In time we all arrived at the point where Arsenal knew Robin was not going to re-sign and accepted that. Their options were Juventus or United. Arsenal were trying to sell him abroad, but the player only wanted to join us. My understanding is that Van Persie sat down with Arsène and told him United was his preferred destination. Our offer, from David Gill to Gazidis, was £20 million. I warned Arsène that we would never get to £25 million.

Arsène was incredulous. He could not believe that Manchester United would refuse to stretch to £25 million for such a player.

I told him again: I wouldn’t go to £25 million. Arsène asked what my best offer would be. Answer: £22 million. The reply was that Arsenal would take £22.5 million and a further £1.5 million if we won the Champions League or Premier League during the period of his contract.

Deal done.

My intuition was that Arsène was relieved not to be selling Van Persie to Man City, who had already taken Kolo Touré, Gaël Clichy, Emmanuel Adebayor and Samir Nasri from his team.

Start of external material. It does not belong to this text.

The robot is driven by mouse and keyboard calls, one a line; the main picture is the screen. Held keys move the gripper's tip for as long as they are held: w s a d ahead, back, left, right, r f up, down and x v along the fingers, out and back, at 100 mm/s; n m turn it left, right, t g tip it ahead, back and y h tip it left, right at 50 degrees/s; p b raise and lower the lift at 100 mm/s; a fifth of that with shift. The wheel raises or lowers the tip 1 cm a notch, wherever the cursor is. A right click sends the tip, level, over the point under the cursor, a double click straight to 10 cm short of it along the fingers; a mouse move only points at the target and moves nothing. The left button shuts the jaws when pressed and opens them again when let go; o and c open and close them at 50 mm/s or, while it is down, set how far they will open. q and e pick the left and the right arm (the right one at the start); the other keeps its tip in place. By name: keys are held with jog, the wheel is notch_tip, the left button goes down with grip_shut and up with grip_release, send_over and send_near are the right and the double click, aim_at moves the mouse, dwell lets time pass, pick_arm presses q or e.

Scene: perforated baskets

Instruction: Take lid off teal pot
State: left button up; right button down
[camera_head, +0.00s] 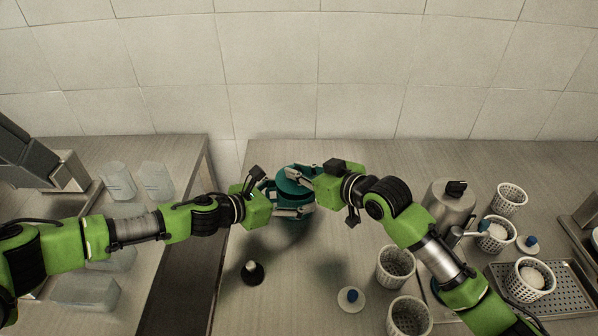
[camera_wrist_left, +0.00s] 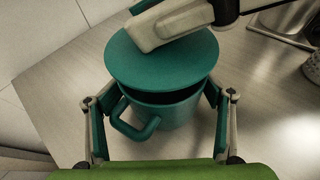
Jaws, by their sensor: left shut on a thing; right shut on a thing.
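The teal pot (camera_wrist_left: 170,118) stands on the counter, its looped handle facing my left wrist camera. My left gripper (camera_wrist_left: 158,105) has one finger on each side of the pot body and holds it. The round teal lid (camera_wrist_left: 150,62) is over the pot, with a dark gap under its near edge, so it sits raised or tilted off the rim. My right gripper (camera_head: 304,181) is shut on the lid from the right; one pale finger lies across the lid top in the left wrist view. The lid's far edge is hidden there.
A dark bottle (camera_head: 252,272) stands front left and a small white-and-blue item (camera_head: 351,298) lies front right. White perforated baskets (camera_head: 396,266), a metal canister (camera_head: 447,203) and a drip tray (camera_head: 574,292) are at right. Clear containers (camera_head: 118,181) stand on the left counter, beyond a gap.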

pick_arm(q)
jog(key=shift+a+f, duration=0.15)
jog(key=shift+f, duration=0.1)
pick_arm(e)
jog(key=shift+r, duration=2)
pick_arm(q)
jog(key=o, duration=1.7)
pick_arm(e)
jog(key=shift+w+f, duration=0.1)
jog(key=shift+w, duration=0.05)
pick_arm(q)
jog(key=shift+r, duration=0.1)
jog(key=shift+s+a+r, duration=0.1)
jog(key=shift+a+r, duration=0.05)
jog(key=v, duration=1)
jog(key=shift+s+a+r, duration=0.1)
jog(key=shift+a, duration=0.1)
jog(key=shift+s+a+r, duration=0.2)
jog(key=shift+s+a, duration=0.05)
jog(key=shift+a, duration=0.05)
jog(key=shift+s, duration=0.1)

Perhaps he is not a fan of City’s ownership model. And although we had many battles over the years, I think he respected the way Manchester United was run. He said that to me on occasions. I always remember Arsène saying to me about Van Persie: ‘You don’t realise what a good player you’re getting.’

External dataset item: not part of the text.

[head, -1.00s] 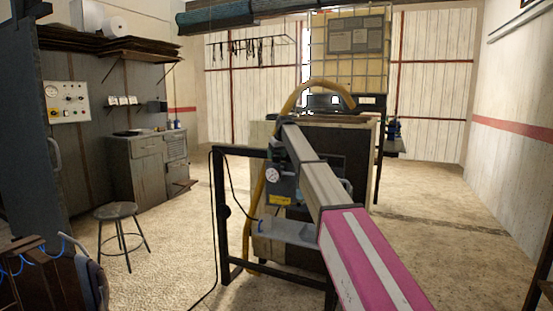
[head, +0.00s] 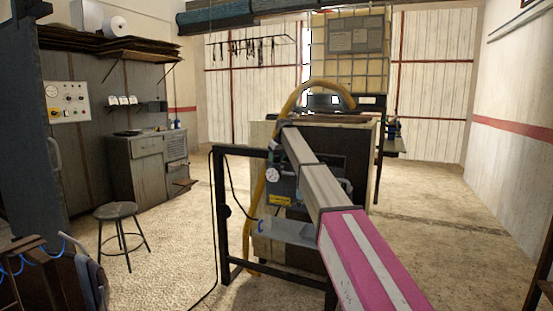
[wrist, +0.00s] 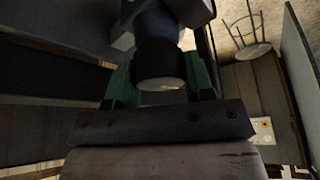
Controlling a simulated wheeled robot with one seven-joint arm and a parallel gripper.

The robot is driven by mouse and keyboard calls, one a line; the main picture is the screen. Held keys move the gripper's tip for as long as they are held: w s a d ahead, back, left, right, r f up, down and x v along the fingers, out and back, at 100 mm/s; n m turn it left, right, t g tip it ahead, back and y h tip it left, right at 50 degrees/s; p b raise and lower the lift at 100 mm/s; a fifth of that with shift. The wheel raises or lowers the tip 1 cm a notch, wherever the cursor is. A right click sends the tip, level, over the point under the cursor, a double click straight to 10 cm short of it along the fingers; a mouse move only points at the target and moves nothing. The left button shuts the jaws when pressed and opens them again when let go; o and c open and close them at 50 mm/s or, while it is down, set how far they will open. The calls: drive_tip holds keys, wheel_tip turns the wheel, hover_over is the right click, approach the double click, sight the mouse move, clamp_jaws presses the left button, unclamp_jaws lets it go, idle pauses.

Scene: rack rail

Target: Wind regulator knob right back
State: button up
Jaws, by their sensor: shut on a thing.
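The regulator (head: 281,186) hangs at the black frame in the middle of the head view, with a round white gauge (head: 272,174) and a yellow label on it. In the wrist view its dark round knob (wrist: 160,62) sits between the two green finger pads of my gripper (wrist: 161,82). My gripper is shut on the knob, with a pad on either side. The knob's marking and how far it is turned cannot be told. In the head view my gripper cannot be made out clearly.
A black metal frame (head: 219,215) and a yellow hose (head: 259,200) stand close by the regulator. A stool (head: 116,211) and a grey cabinet (head: 147,167) are at the left. The floor at the right is open.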

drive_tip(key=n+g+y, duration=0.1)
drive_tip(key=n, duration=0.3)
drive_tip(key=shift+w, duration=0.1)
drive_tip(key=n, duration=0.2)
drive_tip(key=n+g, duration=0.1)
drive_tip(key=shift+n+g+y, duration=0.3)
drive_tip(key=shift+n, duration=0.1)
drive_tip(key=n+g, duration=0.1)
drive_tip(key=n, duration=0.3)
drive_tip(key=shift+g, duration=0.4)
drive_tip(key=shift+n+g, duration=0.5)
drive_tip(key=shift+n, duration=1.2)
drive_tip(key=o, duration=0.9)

I thought of Cantona and Ronaldo and Giggs. But Arsène was right. Robin’s movement and the timing of runs were mesmerising. He was also blessed with a formidable physique.

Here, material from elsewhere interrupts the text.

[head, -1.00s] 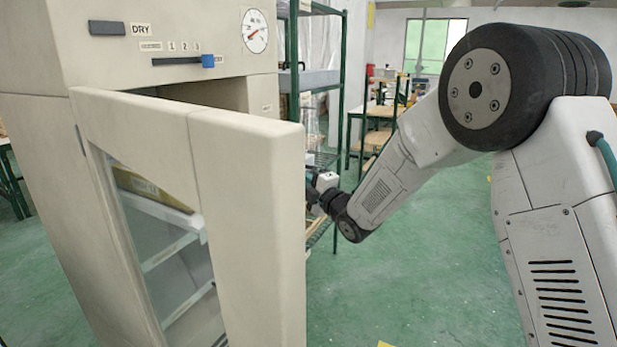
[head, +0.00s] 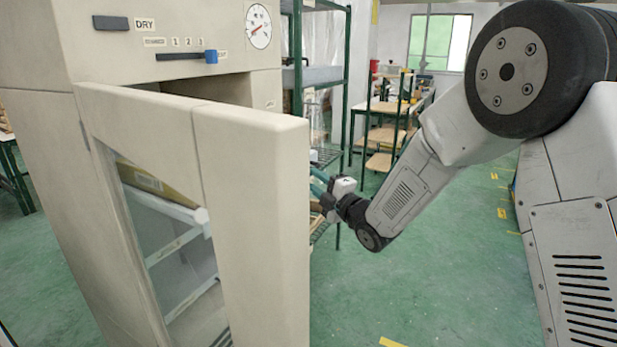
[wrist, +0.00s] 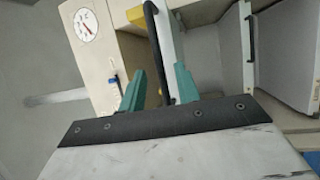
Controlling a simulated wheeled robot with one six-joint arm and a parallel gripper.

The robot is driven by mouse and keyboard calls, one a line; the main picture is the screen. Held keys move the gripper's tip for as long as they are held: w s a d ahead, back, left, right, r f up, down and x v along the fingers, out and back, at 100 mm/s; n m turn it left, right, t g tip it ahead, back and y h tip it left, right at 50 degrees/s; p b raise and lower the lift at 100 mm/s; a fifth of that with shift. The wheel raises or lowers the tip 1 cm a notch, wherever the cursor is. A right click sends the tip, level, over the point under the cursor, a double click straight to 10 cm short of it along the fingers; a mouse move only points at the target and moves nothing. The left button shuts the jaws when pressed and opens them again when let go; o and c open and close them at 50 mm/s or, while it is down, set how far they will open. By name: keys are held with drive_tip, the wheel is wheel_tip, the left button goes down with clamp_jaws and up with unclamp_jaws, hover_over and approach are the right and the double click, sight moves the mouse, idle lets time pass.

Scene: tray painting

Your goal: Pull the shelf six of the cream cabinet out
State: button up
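The cream cabinet (head: 170,50) stands at the left with its windowed door (head: 250,200) partly open toward me. My gripper (wrist: 158,80) is behind the door's right edge in the head view, where only a bit of it shows. In the wrist view its two teal fingers are spread, with a black bar handle (wrist: 156,45) running between them. A gap shows on both sides of the bar. The bar is in front of a white shelf (wrist: 167,40). A second white shelf (wrist: 222,60) has its own black handle (wrist: 250,45). I cannot read any shelf number.
A green-framed wire rack (head: 345,90) stands behind my gripper. A table (head: 385,110) is farther back.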

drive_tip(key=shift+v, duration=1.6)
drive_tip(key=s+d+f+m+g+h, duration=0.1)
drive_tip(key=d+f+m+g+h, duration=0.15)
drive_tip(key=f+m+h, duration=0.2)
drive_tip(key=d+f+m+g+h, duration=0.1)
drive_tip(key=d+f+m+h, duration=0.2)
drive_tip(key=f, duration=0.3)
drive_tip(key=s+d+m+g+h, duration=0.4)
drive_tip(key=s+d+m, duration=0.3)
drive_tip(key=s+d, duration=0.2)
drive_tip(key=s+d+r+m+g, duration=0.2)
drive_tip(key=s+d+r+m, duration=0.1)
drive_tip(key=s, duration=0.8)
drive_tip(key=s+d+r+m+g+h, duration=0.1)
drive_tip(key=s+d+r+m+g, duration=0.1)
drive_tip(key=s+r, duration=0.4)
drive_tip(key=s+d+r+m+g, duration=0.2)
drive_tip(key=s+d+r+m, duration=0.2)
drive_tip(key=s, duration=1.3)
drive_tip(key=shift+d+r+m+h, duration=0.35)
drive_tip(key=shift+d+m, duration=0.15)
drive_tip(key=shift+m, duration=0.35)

Van Persie took a lower, but still fantastic, wage from us to come to a place where he believed he could be most successful. At his unveiling he said his inner child had been ‘screaming for United’. He told me later that in Holland every kid dreams of playing for Man United.

He knew I had been to see him when he was 16. Arsenal beat us to him when he was emerging as a star at Feyenoord but he stressed what a dream it was for Dutch kids to wear the United crest. He was impressed with the youth of our team. We had Giggs and Scholes but we also had Chicharito and the two Da Silvas, Evans, Jones and Smalling, Welbeck. Carrick, at 31, was having his best-ever season for us. It dawns on some players, when they perform at their best, just how important they are to the team, and in turn it makes them grow, as it did with Carrick.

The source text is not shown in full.